Required work: Emit an exact copy of the lines running from the start of the records to the line containing "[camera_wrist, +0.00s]", both included.

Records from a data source
__________________________________________________

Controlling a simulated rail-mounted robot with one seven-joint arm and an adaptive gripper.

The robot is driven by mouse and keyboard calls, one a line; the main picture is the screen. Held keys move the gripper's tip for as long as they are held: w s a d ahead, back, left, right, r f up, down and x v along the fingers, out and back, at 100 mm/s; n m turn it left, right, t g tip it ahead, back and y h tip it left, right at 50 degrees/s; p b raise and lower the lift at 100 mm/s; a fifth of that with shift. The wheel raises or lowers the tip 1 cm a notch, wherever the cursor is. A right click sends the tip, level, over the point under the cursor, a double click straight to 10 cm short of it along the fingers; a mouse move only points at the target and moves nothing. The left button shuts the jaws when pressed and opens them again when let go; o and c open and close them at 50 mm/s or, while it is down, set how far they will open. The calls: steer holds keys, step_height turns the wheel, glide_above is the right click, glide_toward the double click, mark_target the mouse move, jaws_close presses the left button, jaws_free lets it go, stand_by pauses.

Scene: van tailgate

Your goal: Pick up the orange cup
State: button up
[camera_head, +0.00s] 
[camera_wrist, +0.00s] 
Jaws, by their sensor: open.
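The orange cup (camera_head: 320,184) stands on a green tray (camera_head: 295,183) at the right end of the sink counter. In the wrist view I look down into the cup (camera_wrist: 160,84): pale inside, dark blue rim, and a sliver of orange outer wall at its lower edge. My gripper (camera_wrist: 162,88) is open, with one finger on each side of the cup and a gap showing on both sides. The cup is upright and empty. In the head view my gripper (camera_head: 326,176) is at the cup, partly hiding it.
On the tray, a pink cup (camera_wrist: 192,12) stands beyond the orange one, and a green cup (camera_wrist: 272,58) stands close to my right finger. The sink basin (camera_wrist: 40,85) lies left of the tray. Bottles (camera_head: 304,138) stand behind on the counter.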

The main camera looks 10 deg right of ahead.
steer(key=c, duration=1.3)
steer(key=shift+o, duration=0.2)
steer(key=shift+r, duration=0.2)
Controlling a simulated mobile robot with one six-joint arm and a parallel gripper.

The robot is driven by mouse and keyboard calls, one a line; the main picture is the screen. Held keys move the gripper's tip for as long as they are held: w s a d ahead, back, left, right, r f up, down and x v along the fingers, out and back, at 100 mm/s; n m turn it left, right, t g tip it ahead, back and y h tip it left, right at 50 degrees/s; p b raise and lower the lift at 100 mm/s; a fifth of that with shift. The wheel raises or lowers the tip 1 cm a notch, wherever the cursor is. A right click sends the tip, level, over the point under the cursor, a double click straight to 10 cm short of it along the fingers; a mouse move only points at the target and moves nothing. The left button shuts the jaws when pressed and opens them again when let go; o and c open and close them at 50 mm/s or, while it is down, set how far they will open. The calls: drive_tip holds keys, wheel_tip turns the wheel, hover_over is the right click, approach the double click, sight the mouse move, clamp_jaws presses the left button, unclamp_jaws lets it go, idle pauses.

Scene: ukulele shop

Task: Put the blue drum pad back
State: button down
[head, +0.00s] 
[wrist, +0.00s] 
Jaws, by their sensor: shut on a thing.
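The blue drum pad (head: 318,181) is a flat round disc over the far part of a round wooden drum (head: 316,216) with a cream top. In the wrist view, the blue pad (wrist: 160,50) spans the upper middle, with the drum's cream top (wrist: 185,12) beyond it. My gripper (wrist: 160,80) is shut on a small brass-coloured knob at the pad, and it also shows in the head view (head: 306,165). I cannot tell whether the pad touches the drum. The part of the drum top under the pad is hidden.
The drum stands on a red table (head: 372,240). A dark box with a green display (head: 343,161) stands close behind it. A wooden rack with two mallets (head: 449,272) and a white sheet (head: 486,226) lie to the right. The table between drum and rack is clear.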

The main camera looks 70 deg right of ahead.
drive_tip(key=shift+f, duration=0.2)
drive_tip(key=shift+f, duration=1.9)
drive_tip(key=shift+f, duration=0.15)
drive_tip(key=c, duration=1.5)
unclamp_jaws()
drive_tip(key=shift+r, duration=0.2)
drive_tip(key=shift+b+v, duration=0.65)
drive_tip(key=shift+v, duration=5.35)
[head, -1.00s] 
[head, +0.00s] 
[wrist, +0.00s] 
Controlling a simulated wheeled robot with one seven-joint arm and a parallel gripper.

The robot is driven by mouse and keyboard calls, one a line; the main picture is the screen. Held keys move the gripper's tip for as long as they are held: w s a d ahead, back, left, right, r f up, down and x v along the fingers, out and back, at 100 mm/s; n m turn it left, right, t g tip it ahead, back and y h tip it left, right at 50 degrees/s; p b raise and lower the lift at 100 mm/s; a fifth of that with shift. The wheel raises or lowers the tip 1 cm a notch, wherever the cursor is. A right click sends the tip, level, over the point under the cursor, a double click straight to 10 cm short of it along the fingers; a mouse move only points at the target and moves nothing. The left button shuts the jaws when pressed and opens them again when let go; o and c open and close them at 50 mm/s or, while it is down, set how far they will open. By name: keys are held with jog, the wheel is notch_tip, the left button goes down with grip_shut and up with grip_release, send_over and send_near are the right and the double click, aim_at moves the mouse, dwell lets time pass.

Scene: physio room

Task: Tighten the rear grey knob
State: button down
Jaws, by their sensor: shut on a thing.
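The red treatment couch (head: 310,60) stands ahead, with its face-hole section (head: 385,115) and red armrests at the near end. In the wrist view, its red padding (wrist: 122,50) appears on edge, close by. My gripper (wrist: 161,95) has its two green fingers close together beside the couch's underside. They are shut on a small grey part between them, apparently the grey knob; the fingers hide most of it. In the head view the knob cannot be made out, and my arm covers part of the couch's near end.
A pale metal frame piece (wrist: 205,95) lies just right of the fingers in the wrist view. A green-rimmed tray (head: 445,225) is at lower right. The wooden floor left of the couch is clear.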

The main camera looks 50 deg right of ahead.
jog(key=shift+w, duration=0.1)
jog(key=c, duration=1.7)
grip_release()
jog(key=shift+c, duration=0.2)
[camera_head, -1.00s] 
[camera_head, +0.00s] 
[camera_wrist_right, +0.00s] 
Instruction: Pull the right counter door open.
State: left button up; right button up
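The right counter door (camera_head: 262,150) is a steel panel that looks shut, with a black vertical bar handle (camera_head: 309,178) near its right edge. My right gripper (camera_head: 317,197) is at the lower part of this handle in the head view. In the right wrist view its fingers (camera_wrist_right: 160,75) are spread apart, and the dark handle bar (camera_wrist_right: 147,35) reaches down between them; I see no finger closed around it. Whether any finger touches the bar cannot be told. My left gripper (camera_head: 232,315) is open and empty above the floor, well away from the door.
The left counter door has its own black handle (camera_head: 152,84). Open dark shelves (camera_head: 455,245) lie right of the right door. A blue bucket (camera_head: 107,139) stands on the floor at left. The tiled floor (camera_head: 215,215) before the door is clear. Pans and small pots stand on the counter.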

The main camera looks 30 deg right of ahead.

__________________________________________________

Completed task:
Controlling a simulated rail-mounted robot with one seven-joint arm and an adaptive gripper.

The robot is driven by mouse and keyboard calls, one a line; the main picture is the screen. Held keys move the gripper's tip for as long as they are held: w s a d ahead, back, left, right, r f up, down and x v along the fingers, out and back, at 100 mm/s; n m turn it left, right, t g tip it ahead, back and y h tip it left, right at 50 degrees/s; p b raise and lower the lift at 100 mm/s; a fifth of that with shift. The wheel raises or lowers the tip 1 cm a notch, wherever the cursor is. A right click sends the tip, level, over the point under the cursor, a double click straight to 10 cm short of it along the fingers; a mouse move only points at the target and moves nothing. The left button shuts the jaws when pressed and opens them again when let go; o and c open and close them at 50 mm/s or, while it is down, set how far they will open. The calls: steer holds keys, step_height turns the wheel, glide_above is the right click, glide_toward the double click, mark_target the mouse move, jaws_close presses the left button, jaws_free lets it go, stand_by pauses.

Scene: van tailgate

Your goal: Pick up the orange cup
State: button up
[camera_head, +0.00s] 
[camera_wrist, +0.00s] 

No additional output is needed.